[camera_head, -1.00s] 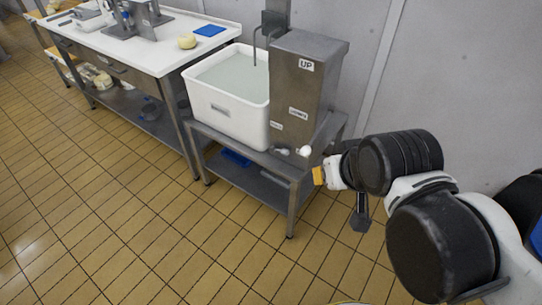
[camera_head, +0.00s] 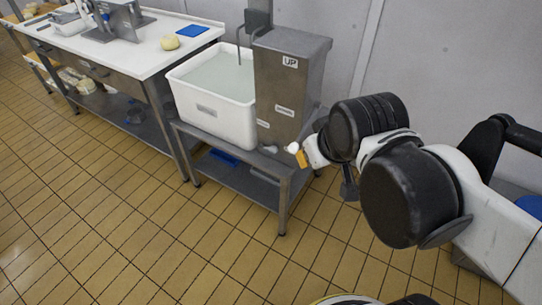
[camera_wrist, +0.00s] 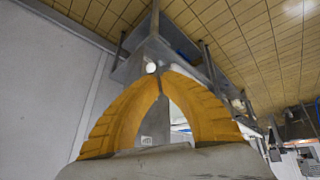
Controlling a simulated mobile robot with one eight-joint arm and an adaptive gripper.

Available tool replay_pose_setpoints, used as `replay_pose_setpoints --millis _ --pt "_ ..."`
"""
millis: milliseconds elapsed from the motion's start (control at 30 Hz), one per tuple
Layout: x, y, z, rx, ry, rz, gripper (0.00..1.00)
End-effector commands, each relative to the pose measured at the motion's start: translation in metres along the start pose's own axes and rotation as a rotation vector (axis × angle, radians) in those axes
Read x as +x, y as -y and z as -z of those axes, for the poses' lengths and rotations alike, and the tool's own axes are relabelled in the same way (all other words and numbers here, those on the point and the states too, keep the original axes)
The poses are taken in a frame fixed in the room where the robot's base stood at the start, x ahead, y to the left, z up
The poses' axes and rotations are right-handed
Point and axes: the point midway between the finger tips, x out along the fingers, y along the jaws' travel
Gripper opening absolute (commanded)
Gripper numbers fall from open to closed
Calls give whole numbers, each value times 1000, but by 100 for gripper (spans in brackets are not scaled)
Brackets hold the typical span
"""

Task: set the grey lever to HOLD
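The grey metal housing (camera_head: 290,85) stands on the low stand beside the white tub. It bears an "UP" label (camera_head: 290,62) near its top and smaller labels (camera_head: 284,110) lower down, too small to read. A white ball knob (camera_head: 293,148) shows at its lower front; it also shows in the wrist view (camera_wrist: 151,67). The grey lever's shaft is not clearly visible. My gripper (camera_head: 302,158) is close to the knob, just below and right of it in the head view. In the wrist view its yellow fingers (camera_wrist: 157,72) converge at the tips by the knob; a grip on it is not clear.
The white tub (camera_head: 215,112) of cloudy liquid sits left of the housing on the metal stand (camera_head: 240,180). A white-topped worktable (camera_head: 140,62) stands farther left with a blue board (camera_head: 193,34). The wall is close behind; tiled floor in front is open.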

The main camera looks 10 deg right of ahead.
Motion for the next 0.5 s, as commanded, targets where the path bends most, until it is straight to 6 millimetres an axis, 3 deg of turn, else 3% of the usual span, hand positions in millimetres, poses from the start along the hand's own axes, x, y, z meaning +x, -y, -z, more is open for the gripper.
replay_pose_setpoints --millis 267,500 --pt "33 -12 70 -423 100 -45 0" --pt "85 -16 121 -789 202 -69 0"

========

_GOAL_
Without the pictures, please reproduce each line of the listing above exactly, from the first one through the line bearing "Layout: x, y, z, rx, ry, rz, gripper".

_TASK OUTPUT_
[camera_head, -1.00s] 
[camera_head, +0.00s] 
[camera_wrist, +0.00s] 
Controlling a simulated mobile robot with one eight-joint arm and an adaptive gripper.

Available tool replay_pose_setpoints, used as `replay_pose_setpoints --millis _ --pt "_ ..."`
"""
millis: milliseconds elapsed from the motion's start (control at 30 Hz), one per tuple
Layout: x, y, z, rx, ry, rz, gripper (0.00..1.00)

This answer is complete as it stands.